The Rise and Demise of Istar

The fabled city-nation of Istar had its beginnings somewhere between 1750-1300 PC during the latter period of the Age of Dreams known as the Time of Might. At the same time, Sancrist and Solamnia began their rise. Ergoth was already a potent power in Ansalon’s far west whose influence reached and helped shape the emerging nations.

Istar was bordered by Silvanesti to the southwest, by Solamnia to the west, and Balifor to the south, with the rest of its edge defined and battered by seas. One of the areas making Istar a desirable destination for seafarers and merchants was its huge bay in the northernmost area between Istar and Karthay. After passing two small tooth-like peninsulas that look like they nearly meet on a map, the waters open into a protected stretch of water ending in a river delta. This has its source in Lake Istar just a short distance to the south-southwest. On the northern section of this area, where the river pours from the lake and marries the salt water of the bay, the city of Istar was born and was sheltered both from sea storms and the scorching, scouring winds from the deserts of Dravinnar.

Building a Nation

Unfortunately, as with most histories of this period, detailed references are sparse: Most were stored within the Kingpriest’s Temple Chancery, which was destroyed during the Cataclysm. Very little is known of the individuals who began Istar, names of the warlords who fought over her, or what families became prominent in very early commerce. (There is a vague reference to humans climbing beyond barbarism in neighboring Chidell and quickly spreading what they learned outward to others in the area around Istar.) The fact remains that by 1480 PC, Istar was a prosperous nation with Ansalon-wide recognition. Its businesses owned ship traffic plying seas throughout Krynn. Merchants and suppliers had developed connections that made its major cities destinations for caravans from the south. Commerce grew in silks, timber from the jungles and forests of Gather and Falthana, and glass from Micah. Also copper, iron, precious stones, and rare metals could be mined from the mountains. Leading families prospered, and Istar began to bustle with wealth, importance, and beauty. It became the nexus of world trade while Vinas Solamnus developed his military vision and devised the Knights of Solamnia, Silvanesti closed its borders against its neighbors, and corrupt Ergoth continued its death throes.

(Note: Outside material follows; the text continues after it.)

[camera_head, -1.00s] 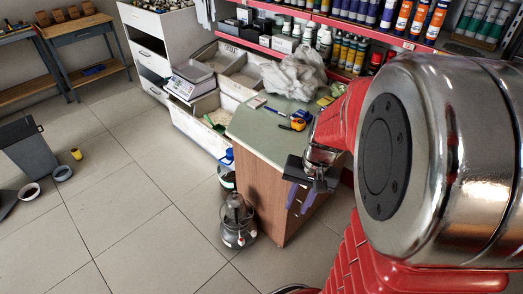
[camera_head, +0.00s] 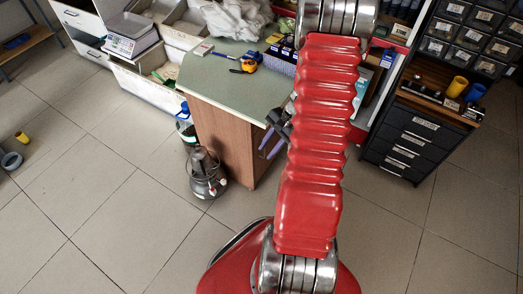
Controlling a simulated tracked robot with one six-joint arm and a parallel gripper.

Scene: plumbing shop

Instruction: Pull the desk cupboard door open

Following the Third Dragon War, Istar opened the Age of Might in 1000 PC at the apex of influence in Ansalon. Its trade standards had been adopted by most other countries, and its ships were welcomed everywhere they dropped anchor. Istar’s goods were recognized as the standard of luxury and its civilization was considered the epitome of human expression. When the dwarves drove the ogres from Thoradin between 1000-800 PC, Istar benefited when they became their major supply center. For many years, it seemed, Istarans could do nothing wrong.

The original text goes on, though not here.